=== Work required ===
What follows is a listing to be transcribed exactly.

● ● ● ● ●

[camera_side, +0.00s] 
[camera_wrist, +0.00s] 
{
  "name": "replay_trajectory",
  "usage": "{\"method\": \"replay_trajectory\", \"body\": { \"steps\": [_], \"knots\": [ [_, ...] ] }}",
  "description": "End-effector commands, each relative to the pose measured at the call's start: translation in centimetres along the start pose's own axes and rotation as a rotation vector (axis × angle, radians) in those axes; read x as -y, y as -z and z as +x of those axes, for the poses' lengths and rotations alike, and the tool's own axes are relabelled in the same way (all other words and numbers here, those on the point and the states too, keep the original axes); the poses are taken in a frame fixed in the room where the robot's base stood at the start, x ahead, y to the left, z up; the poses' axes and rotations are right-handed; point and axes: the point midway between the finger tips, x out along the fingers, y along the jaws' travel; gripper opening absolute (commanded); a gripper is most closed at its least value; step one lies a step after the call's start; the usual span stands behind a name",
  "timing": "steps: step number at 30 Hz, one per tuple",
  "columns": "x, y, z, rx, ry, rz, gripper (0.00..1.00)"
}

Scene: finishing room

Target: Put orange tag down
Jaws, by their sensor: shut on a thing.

● ● ● ● ●

=== Complete answer ===
[camera_side, +0.00s] 
[camera_wrist, +0.00s] 
{
  "name": "replay_trajectory",
  "usage": "{\"method\": \"replay_trajectory\", \"body\": { \"steps\": [_], \"knots\": [ [_, ...] ] }}",
  "description": "End-effector commands, each relative to the pose measured at the call's start: translation in centimetres along the start pose's own axes and rotation as a rotation vector (axis × angle, radians) in those axes; read x as -y, y as -z and z as +x of those axes, for the poses' lengths and rotations alike, and the tool's own axes are relabelled in the same way (all other words and numbers here, those on the point and the states too, keep the original axes); the poses are taken in a frame fixed in the room where the robot's base stood at the start, x ahead, y to the left, z up; the poses' axes and rotations are right-handed; point and axes: the point midway between the finger tips, x out along the fingers, y along the jaws' travel; gripper opening absolute (commanded); a gripper is most closed at its least value; step one lies a step after the call's start; the usual span stands behind a name",
  "timing": "steps: step number at 30 Hz, one per tuple",
  "columns": "x, y, z, rx, ry, rz, gripper (0.00..1.00)"
}

Scene: finishing room

Target: Put orange tag down
Jaws, by their sensor: shut on a thing.

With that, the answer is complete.